Do this:
Would you transcribe the whole listing exactly, minus its pictures?

-.-.-

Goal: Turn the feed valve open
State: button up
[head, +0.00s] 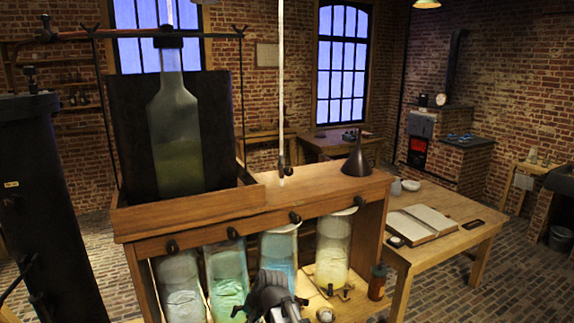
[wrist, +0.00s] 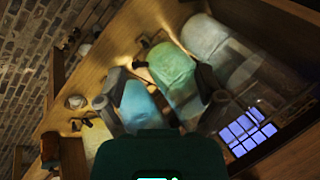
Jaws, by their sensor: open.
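No part is marked clearly as the feed valve. A small dark tap (head: 284,168) hangs at the lower end of a pale vertical tube, just above the wooden bench top. Several black knobs, one of them above the blue jar (head: 295,217), line the bench's front rail. My gripper (head: 272,287) is low in front of the blue jar (head: 279,250), below the rail. In the wrist view, my gripper (wrist: 165,95) has its dark fingers apart with nothing held between them. The blue jar (wrist: 140,106) and green jar (wrist: 172,65) show beyond them.
Glass jars of pale (head: 180,285), green (head: 227,275) and yellow liquid (head: 332,250) stand under the bench top (head: 320,190). A funnel (head: 356,160) stands on top at right. A large bottle (head: 175,130) rises at left. A table with an open book (head: 422,222) stands at right.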

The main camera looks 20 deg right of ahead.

-.-.-

Final result:
Goal: Turn the feed valve open
State: button up
[head, +0.00s] 
[wrist, +0.00s] 
Jaws, by their sensor: open.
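No part is marked clearly as the feed valve. A small dark tap (head: 284,168) hangs at the lower end of a pale vertical tube, just above the wooden bench top. Several black knobs, one of them above the blue jar (head: 295,217), line the bench's front rail. My gripper (head: 272,287) is low in front of the blue jar (head: 279,250), below the rail. In the wrist view, my gripper (wrist: 165,95) has its dark fingers apart with nothing held between them. The blue jar (wrist: 140,106) and green jar (wrist: 172,65) show beyond them.
Glass jars of pale (head: 180,285), green (head: 227,275) and yellow liquid (head: 332,250) stand under the bench top (head: 320,190). A funnel (head: 356,160) stands on top at right. A large bottle (head: 175,130) rises at left. A table with an open book (head: 422,222) stands at right.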

The main camera looks 20 deg right of ahead.

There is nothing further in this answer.